There is a long list of people upon whom obligations can be imposed by virtue of a notice being issued by the secretary of the department to provide financial information, not just the operator of a childcare centre but a person who at any time owns 15 per cent or more of the operator; 'a person who, at any time during the financial year, is owed a debt by the operator'; or a person who acts, or is accustomed to act, 'in accordance with the directions, instructions or wishes of, or in concert with' the operator or 'if the operator consists of more than one person—any of those persons'. The draftspeople have gone to town. This is a textbook example of bureaucrats—I do not say this critically but I say it analytically—filling out the pages to make this measure look as substantial as possible because they know in their hearts that it materially does very little indeed.

But of course there is a press release on this matter, issued by the Gillard government, and the unfortunate public officials have been charged with coming up with some piece of window-dressing that can be alleged to substantiate the wafty, broad claims made in the press release dated 11 May 2010. We are told that there will be, amongst other things:

… $1.9 million to support new regulatory measures to help achieve ongoing stability in the child care market in the wake of the ABC Learning crisis. This includes developing measures that require large child care providers entering the market to prove their financial viability.

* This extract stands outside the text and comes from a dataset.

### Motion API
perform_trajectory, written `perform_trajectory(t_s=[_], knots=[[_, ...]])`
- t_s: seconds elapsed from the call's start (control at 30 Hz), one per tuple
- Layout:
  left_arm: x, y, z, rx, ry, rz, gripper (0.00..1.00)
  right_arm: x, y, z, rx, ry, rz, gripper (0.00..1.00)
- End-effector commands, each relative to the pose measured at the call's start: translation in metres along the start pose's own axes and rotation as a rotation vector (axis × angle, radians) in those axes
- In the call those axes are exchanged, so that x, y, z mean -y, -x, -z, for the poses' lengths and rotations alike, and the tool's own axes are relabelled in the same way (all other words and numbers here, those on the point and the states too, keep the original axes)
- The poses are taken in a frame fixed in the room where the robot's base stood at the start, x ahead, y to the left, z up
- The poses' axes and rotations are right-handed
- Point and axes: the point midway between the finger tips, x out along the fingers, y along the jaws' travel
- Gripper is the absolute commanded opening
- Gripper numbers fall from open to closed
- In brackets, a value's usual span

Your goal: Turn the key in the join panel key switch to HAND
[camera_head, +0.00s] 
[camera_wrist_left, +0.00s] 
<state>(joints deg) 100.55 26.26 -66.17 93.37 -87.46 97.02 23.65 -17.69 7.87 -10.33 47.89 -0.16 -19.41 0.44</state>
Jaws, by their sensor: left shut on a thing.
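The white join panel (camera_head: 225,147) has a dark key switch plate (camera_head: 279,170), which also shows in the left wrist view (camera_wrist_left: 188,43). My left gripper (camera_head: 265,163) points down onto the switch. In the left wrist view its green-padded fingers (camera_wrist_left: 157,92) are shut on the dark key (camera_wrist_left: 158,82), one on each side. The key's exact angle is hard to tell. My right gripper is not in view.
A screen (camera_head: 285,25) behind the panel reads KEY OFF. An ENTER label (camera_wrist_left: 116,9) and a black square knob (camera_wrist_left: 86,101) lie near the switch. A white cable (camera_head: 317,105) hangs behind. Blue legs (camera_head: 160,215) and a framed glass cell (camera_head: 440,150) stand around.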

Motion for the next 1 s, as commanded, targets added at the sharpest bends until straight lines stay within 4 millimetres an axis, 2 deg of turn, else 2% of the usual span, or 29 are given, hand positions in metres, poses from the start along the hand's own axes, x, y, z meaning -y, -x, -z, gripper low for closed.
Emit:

I pause parenthetically to make the point that the measures which are before the House today do nothing towards this stated objective of requiring large childcare providers entering the market to prove their financial viability. In fact, they are a set of measures which require existing participants in the market to file annual accounts. Indeed, the explanatory memorandum is somewhat conflicted, because on the one hand we are told that this is a sweeping measure which will deliver new security, new confidence, new assurance, to parents all around Australia but on the other hand we are told, 'Oh, well, in fact all that you'll need to do to comply with this is to provide the financial accounts which you are already required to provide under other reporting requirements.'

This again raises the very obvious question that I have already asked: if these organisations are already required to provide these accounts under other reporting obligations, what is the possible purpose of imposing this additional piece of bureaucratic artifice? It allegedly provides additional safety and security to parents but in reality provides a piece of convenient window-dressing to substantiate a couple of lines that were whacked into a press release in a desire to demonstrate to parents around Australia, who are naturally and properly concerned about the risk of a childcare centre collapsing, that this government has a measure to deal with it.

This measure does nothing seriously or materially to address the risks which it purports to address. Indeed, if you look at the expert commentary, one of the real issues that arose with the collapse of ABC Learning was that it had such a large share of the market, a very high degree of concentration. This measure does absolutely nothing to deal with that issue, but it does one thing with certainty. It imposes additional regulatory requirements and obligations on businesses, and for that reason I think the case for it has not been made. (Time expired)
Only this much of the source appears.